Report: Chinese trade practices risk 200k Ohio jobs

by Joe Cogliano, Senior Reporter
Tuesday, January 31, 2012 

A trio of new reports release Tuesday claim that 1.6 million jobs in the U.S. auto supply chain — including nearly 200,000 in Ohio — are at risk because of illegal trading practices by China. 

Officials from the Economic Policy Institute, which authored two of the reports, said U.S. automakers have enjoyed a strong turnaround since the government aided the restructuring of General Motors    and Chrysler, with U.S.-based automakers’ sales up 29.1 percent since 2009. Ford Motor Co.    recently posted a $13.6 billion quarterly profit as well. However, employment in the autoparts and tire industry has rebounded at less than half that rate. 

“The auto industry is helping turn our economy around by reviving manufacturing facilities across the nation. But we’re at risk of this progress being undercut if we allow China to continue cheating trade laws,” said U.S. Sen. Sherrod Brown, D-Ohio. “Without an aggressive approach to addressing the Chinese subsidies outlined in this new report, this unlevel playing field could jeopardize hundreds of thousands of jobs. We must be aggressive on trade enforcement — especially as China ramps up subsidies in strategic industries, like auto parts.” 

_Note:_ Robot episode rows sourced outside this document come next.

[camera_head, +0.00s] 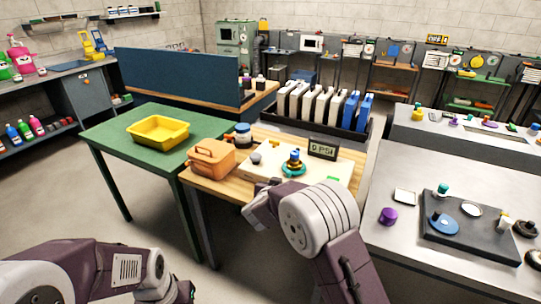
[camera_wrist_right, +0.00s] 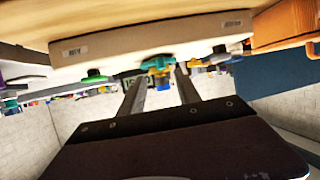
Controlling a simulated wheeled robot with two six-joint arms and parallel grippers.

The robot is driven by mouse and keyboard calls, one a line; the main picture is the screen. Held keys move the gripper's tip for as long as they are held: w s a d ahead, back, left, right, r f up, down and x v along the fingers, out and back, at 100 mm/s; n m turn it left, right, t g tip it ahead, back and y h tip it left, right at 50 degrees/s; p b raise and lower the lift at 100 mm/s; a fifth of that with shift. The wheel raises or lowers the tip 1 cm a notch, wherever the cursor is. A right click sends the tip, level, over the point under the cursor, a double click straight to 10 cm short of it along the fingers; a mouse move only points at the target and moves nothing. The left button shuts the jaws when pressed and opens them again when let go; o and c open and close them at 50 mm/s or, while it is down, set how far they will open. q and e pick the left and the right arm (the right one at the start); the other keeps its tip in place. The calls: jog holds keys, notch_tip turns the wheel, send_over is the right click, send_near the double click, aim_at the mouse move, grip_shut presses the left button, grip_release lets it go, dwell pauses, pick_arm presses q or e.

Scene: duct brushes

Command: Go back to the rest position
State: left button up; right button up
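My right arm reaches in from the lower right in the head view. Its gripper (camera_head: 258,207) is at the front edge of the wooden table, largely hidden behind its own wrist. In the right wrist view, which is upside down, my right gripper (camera_wrist_right: 159,78) has its two fingers apart with nothing held between them. The teal and yellow fitting (camera_head: 293,165) shows beyond the fingertips, on the pale board (camera_head: 328,172). My left arm lies folded across the lower left of the head view. Its fingers do not show.
An orange-brown box (camera_head: 208,160) and a gauge reading 0 PSI (camera_head: 323,149) stand on the wooden table. A yellow tray (camera_head: 158,131) is on the green table (camera_head: 110,135). A grey table with a purple knob (camera_head: 388,216) and dark plate (camera_head: 465,243) is at right. Open floor lies at left.

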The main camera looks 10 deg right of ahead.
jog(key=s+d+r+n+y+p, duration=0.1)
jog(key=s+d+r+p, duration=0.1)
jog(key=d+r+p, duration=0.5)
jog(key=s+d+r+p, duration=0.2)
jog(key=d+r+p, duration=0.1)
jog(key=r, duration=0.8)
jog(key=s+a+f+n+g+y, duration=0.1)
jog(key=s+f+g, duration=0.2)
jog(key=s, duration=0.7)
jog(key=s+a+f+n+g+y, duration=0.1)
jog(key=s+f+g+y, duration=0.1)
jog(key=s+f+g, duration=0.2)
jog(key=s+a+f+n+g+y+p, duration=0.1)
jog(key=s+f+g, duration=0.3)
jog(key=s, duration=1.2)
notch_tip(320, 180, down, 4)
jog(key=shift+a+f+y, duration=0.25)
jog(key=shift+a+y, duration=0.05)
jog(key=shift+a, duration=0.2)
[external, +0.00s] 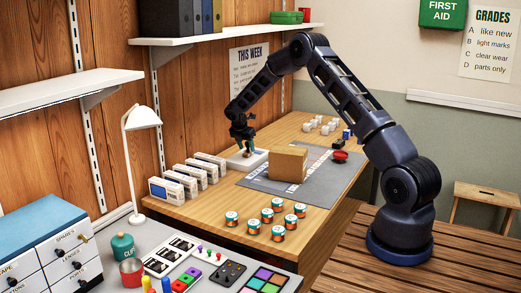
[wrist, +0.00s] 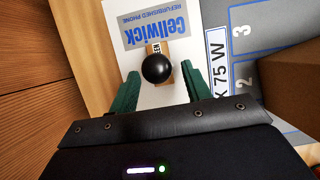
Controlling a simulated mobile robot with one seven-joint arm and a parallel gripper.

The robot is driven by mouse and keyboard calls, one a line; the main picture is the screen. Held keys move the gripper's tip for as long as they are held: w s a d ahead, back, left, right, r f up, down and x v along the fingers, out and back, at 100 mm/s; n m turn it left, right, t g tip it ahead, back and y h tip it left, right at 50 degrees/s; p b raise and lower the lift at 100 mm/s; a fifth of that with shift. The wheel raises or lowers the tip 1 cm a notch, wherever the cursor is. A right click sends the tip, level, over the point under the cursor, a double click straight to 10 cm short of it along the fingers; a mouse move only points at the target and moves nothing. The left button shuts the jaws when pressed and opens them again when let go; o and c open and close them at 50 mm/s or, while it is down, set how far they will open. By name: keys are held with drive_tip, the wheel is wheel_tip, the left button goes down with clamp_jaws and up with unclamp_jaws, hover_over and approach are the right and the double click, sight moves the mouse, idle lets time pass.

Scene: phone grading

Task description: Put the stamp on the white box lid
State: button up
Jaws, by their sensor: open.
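The stamp has a round black knob (wrist: 156,69) and a small wooden base (wrist: 158,47) with a printed end. It is upright over the lid, partly across the label's lower edge, and appears to stand on it. My gripper (wrist: 160,77) is open, with its green fingers on either side of the knob and gaps visible. In the external view my gripper (external: 244,145) is low over the lid and hides most of the stamp.
A brown cardboard box (external: 287,164) stands on the grey mat (external: 325,180) just right of the lid. Several white phone boxes (external: 187,177) stand in a row to the left. Several small tins (external: 267,215) stand in front.

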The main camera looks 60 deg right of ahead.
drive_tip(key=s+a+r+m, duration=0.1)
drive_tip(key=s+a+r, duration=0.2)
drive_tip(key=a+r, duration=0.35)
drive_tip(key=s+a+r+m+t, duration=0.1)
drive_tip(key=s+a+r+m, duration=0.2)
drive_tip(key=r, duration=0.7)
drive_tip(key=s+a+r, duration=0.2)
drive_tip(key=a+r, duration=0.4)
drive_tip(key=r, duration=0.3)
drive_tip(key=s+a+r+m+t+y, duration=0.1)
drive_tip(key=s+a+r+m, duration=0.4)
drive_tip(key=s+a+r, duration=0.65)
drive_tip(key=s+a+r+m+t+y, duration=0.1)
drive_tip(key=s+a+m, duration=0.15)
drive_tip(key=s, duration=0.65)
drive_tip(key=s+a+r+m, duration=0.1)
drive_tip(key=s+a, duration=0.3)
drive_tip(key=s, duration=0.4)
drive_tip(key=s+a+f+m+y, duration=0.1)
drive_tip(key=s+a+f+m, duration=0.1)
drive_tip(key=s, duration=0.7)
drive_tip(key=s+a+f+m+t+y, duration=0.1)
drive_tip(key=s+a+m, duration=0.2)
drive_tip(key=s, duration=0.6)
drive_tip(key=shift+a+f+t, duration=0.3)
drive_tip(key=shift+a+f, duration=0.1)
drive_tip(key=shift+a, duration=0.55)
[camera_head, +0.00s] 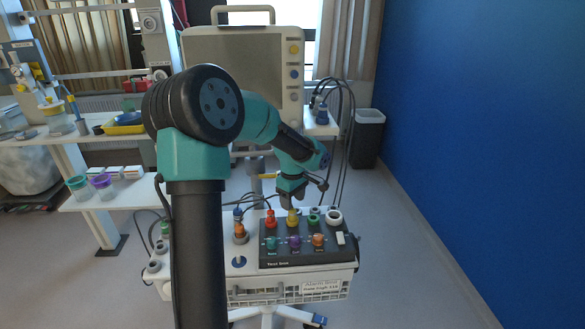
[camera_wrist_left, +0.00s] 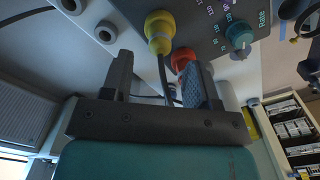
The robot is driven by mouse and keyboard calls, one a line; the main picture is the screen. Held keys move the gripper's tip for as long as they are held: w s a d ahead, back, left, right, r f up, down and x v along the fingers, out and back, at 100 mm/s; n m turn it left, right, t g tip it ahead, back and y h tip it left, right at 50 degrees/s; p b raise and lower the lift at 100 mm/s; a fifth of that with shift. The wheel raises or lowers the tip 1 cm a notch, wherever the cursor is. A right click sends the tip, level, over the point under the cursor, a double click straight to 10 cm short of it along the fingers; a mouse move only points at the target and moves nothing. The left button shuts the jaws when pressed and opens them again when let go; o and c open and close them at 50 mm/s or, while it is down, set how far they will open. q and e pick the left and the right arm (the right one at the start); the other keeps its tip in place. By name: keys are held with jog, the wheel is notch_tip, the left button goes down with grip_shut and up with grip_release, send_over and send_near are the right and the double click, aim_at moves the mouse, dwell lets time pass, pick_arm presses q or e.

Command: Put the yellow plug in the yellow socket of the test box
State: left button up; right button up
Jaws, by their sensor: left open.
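The yellow plug (camera_head: 292,218) stands upright at the back row of the dark test box (camera_head: 289,257). In the left wrist view the yellow plug (camera_wrist_left: 158,27) meets the panel and its dark cable runs back between my fingers. The yellow socket is hidden under the plug; I cannot tell how deep it sits. My left gripper (camera_head: 303,201) is just above and beside the plug. In the wrist view my left gripper (camera_wrist_left: 162,78) is open, with the plug beyond its fingertips and nothing between them but the cable. My right gripper is not in view.
A red plug (camera_head: 270,217) stands left of the yellow one. A green ring (camera_head: 314,214) and a white ring (camera_head: 334,216) are to its right. Teal, purple and orange knobs (camera_head: 318,241) line the front. A monitor (camera_head: 240,65) stands behind; a blue wall (camera_head: 480,120) is at right.

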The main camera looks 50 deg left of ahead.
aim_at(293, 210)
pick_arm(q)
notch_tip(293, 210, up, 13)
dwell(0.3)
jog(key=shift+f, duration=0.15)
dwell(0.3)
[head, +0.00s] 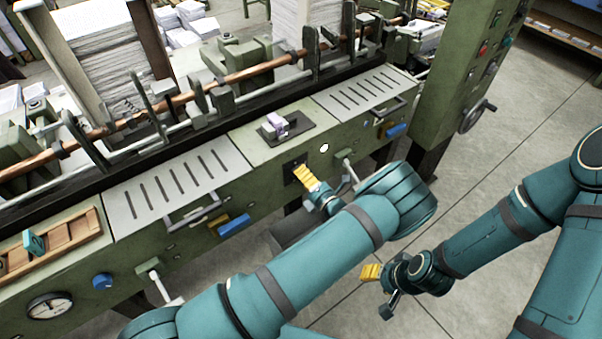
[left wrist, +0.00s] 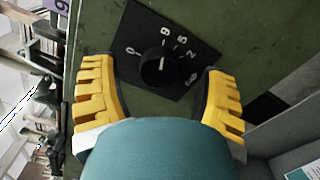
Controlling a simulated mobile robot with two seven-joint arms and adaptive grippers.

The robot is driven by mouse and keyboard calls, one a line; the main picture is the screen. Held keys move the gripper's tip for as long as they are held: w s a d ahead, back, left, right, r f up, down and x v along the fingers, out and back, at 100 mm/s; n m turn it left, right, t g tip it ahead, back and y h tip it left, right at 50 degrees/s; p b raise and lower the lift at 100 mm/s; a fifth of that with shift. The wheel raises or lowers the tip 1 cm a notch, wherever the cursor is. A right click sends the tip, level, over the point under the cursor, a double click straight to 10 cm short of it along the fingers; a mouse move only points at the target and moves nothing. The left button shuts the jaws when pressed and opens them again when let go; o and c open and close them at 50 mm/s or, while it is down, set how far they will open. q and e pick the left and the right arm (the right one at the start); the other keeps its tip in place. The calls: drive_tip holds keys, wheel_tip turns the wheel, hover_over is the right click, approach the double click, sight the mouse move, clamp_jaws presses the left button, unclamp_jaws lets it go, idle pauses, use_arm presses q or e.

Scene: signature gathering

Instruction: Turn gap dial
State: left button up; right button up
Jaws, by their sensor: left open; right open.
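The gap dial (left wrist: 158,68) is a round black knob on a black plate with white numbers, in the middle of the left wrist view. A short white mark shows at its upper edge. My left gripper (left wrist: 160,75) is open, with one yellow finger on each side of the dial and a visible space between each finger and the knob. In the head view my left gripper (head: 303,175) is at the dark dial plate (head: 290,168) on the green machine front; the knob is hidden there. My right gripper (head: 376,280) is open and empty above the floor.
The green machine (head: 262,192) carries slotted plates (head: 172,188), a blue knob (head: 102,281), a gauge (head: 50,307) and handles (head: 195,213). A lever (head: 346,160) is close to the right of my left gripper. A control cabinet (head: 455,75) stands at the right. The floor (head: 480,180) is clear.

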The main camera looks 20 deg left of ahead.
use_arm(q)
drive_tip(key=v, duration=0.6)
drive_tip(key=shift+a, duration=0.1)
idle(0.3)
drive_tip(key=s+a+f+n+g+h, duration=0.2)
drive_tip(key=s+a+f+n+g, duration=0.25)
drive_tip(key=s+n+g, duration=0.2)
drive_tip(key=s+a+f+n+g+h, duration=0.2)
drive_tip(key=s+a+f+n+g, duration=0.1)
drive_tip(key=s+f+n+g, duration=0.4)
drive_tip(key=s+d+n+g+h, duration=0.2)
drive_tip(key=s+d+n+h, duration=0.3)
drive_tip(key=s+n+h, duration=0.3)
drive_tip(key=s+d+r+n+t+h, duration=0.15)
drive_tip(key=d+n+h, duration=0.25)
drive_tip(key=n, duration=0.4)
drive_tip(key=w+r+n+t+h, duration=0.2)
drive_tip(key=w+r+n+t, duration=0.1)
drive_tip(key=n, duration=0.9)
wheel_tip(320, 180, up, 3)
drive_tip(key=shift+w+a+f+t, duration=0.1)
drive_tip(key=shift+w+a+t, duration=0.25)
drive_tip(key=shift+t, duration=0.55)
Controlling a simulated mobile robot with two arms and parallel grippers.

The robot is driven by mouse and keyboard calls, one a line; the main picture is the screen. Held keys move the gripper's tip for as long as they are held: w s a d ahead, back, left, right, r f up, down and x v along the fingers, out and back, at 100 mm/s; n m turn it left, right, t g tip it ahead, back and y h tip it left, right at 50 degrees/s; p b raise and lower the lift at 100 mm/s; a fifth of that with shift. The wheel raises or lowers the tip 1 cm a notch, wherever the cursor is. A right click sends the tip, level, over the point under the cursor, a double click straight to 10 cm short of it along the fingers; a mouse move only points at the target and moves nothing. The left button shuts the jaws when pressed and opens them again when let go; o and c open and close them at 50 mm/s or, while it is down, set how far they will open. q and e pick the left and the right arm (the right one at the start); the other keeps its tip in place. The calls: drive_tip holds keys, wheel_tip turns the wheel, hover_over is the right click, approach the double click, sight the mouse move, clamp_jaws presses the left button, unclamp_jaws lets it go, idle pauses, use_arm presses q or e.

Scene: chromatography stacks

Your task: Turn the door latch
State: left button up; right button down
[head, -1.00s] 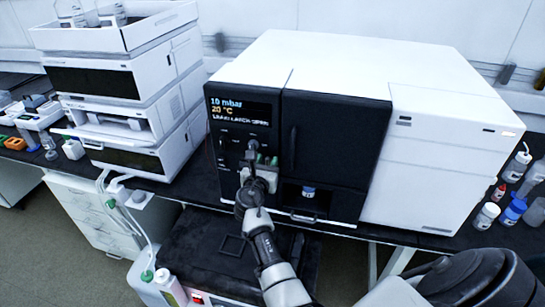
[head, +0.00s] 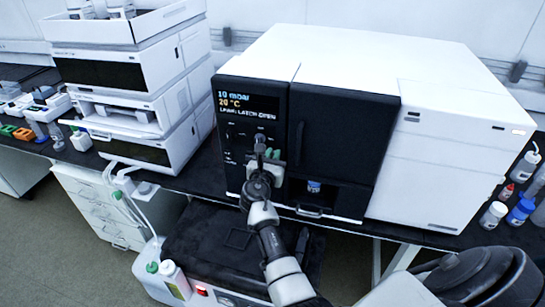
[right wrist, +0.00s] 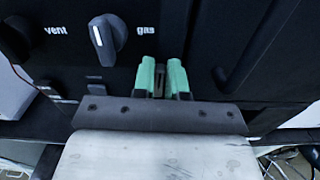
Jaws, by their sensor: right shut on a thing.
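The black instrument front has a dark door (head: 340,135) with a vertical handle strip, right of a control panel (head: 240,140). The latch (right wrist: 159,82) is a small dark piece low on the panel, mostly hidden between my fingers. My right gripper (head: 268,153) has green fingertips and is shut on the latch. In the right wrist view its two green fingers (right wrist: 163,78) stand upright on either side of the piece. A knob with a pale pointer (right wrist: 102,36) sits up and left of them, between "vent" and "gas". My left gripper is not in view.
A small display (head: 248,103) shows 10 mbar, 20 °C and a blurred latch line. A blue-capped vial (head: 314,186) sits in the opening below the door. A white stacked instrument (head: 140,90) stands left; several bottles (head: 520,210) stand right.

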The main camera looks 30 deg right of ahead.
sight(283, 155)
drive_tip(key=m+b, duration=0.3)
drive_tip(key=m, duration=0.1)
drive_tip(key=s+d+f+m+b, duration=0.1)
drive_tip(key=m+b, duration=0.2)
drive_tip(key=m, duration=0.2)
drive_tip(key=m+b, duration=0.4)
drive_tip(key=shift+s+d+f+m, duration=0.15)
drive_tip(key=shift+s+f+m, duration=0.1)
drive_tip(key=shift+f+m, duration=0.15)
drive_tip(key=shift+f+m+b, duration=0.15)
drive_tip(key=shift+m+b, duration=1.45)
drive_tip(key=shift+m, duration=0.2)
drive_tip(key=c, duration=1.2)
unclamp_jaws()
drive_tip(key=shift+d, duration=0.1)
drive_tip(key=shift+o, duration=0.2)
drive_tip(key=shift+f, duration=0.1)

Brown — who has been a vocal critic of China’s trading practices — joined several other Senators as well as labor leaders and economists for the release of the reports on Tuesday, which includes: 

• Growing Threats to the U.S. Auto-Parts Industry from Heavily Subsidized Chinese Tires and Parts, by the Economic Policy Institute, shows 75 percent of jobs in the U.S. auto industry are in the auto-parts sector, with direct and indirect auto parts jobs in virtually every state. It concludes that every is individually at-risk from this unfair trade competition. 

• Putting the Pedal to the Metal: Subsidies to China’s Auto-Parts Industry from 2001 to 2011, by the Economic Policy Institute, cites $27.5 billion in government subsidies to the Chinese auto-parts industry and says that China’s central government has committed to an additional $10.9 billion in subsidies for industrial restructuring and technological development of the industry.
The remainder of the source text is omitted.